As an example of a common mistake and under-payment, the law in New Zealand requires that employers pay for accumulated annual leave, whichever is higher out of their ordinary weekly pay or their average weekly earnings for the last 12 months. While ordinary weekly pay and average weekly earnings sound similar, you calculate them very differently. This had a particularly significant impact on workers employed on variable or dynamic weekly hours or pay. The software tended to work effectively for those with regular full-time hours, although even then, some full-time workers had their leave miscalculated. 

Claiming Holiday Pay for Previous Years

Employees or their representatives can claim back payment for holiday pay for up to six years. Your business has an obligation to ensure that all employees have been paid their full entitlement. Therefore, if an employee has been underpaid or their leave was miscalculated, your business must make up the difference through back payment.

Suppose an employee thinks that they have been underpaid. In that case, an employee should begin a claim by asking your business for clarification around their holiday pay. They should also ask whether they received their full entitlement. They may ask whether your business has been audited for compliance with the Holidays Act. Your workforce may be partially or fully unionised.
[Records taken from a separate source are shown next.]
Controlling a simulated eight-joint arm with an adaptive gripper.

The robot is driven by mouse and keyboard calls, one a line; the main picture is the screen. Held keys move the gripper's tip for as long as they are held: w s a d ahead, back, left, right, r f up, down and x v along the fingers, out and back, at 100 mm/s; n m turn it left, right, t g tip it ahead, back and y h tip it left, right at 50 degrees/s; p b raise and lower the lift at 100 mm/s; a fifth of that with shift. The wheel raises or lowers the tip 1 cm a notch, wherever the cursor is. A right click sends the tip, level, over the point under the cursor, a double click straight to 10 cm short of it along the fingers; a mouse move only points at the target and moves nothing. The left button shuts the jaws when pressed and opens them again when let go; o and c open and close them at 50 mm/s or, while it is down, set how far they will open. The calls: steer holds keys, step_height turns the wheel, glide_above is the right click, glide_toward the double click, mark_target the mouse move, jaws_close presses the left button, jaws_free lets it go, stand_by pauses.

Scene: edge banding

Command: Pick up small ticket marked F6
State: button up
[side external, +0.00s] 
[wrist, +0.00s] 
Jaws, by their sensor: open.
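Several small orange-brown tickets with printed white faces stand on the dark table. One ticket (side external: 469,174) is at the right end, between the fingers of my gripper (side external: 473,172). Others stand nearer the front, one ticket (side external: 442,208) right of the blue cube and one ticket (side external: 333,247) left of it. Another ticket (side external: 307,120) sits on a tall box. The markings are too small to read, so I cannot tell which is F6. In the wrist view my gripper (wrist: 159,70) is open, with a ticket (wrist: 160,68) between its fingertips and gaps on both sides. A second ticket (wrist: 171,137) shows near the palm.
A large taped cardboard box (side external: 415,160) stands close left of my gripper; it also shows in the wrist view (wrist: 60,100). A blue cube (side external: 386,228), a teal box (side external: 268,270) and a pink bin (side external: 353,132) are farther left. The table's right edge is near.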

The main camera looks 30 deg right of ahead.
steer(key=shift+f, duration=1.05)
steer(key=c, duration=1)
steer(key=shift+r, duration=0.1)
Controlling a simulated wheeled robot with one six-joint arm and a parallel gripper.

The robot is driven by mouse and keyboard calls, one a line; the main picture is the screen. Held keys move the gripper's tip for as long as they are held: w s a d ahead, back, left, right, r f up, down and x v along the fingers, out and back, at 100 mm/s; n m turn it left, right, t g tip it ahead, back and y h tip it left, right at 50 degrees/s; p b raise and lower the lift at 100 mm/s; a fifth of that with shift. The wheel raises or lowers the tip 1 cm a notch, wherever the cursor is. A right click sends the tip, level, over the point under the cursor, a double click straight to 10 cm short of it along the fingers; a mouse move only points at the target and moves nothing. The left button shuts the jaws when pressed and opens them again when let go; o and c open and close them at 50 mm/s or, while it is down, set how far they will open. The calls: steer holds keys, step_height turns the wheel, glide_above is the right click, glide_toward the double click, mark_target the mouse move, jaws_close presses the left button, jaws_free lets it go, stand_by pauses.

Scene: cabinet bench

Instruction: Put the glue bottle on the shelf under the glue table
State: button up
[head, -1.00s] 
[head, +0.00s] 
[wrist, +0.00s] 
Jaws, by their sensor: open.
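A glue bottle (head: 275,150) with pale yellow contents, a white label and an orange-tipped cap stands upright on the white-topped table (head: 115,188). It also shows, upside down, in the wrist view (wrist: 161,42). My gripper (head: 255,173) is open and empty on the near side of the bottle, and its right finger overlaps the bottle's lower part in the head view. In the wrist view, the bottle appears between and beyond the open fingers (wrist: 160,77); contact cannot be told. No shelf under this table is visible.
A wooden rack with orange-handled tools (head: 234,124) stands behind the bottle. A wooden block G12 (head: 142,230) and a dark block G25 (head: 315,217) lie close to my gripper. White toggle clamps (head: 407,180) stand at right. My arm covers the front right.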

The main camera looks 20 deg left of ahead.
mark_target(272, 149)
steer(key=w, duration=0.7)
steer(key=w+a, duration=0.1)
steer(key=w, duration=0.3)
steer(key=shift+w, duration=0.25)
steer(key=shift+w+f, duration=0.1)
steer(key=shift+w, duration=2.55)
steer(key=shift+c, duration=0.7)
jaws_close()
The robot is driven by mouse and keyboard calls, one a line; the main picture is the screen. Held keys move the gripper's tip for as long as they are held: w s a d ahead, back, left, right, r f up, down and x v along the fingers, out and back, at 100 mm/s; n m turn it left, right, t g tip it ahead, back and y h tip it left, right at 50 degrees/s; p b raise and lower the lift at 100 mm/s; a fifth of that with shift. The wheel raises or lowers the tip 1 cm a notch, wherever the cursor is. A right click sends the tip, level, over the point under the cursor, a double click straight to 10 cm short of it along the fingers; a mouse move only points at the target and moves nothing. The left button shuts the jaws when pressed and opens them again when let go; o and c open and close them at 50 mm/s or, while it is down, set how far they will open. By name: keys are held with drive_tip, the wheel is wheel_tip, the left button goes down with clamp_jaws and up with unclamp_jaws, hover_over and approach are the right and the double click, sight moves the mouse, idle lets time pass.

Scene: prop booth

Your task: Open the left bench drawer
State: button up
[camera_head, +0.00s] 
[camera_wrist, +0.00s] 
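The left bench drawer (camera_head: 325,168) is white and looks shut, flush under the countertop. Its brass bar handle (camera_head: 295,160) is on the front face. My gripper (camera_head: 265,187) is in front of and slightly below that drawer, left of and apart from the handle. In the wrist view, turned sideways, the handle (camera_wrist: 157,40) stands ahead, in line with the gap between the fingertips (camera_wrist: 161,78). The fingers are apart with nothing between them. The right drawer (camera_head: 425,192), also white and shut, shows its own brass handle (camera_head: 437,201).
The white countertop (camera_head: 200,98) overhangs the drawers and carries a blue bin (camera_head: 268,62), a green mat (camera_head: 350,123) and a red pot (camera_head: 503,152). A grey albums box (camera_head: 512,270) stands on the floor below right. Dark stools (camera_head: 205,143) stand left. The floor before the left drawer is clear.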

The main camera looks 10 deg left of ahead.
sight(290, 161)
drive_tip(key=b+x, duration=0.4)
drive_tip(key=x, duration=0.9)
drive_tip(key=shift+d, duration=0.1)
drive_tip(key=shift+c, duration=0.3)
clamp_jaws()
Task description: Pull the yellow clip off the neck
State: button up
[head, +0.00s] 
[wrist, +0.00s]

In that case, a union representative may speak to you on an employee’s behalf about these pay issues.

If an employee is not happy with your business’ response or if there is a dispute, they can take a claim to the Employment Relations Authority.

Key Takeaways

Employees can claim holiday pay in New Zealand if they believe that their leave entitlements have been miscalculated or underpaid. The period for which they can claim back payment is generally up to six years. To avoid a situation where your business has to provide back pay to a number of employees at the same time, it is important to check that your payroll software is up-to-date and correctly calculating the leave entitlements of your employees. This is particularly vital for those with irregular or unusual hours week-to-week. If you want to know more about holiday pay or managing requests and claims from your employees, contact LegalVision’s employment lawyers on 0800 005 570 or fill out the form on this page.

Frequently Asked Questions

What is holiday pay?

In the context of back payment, holiday pay typically refers to the accumulation and payment of annual leave. It can also refer to how you calculate holiday pay generally, including for situations like working over a public holiday. 

Can employees claim holiday pay for previous years?

Yes, if an employer has not calculated it correctly or if they have not received the full amount that they were entitled to. The limitation period (the period in which an employee has to claim this) is six years. 

Why are there so many issues with holiday pay affecting so many organisations?

The Holidays Act is a famously complicated piece of legislation that is difficult to apply correctly in all circumstances. When the Act first came into force, a number of payroll providers created payroll software with incorrect rules for calculating holidays and other forms of leave. Large organisations using this software then miscalculated leave entitlements for a number of years.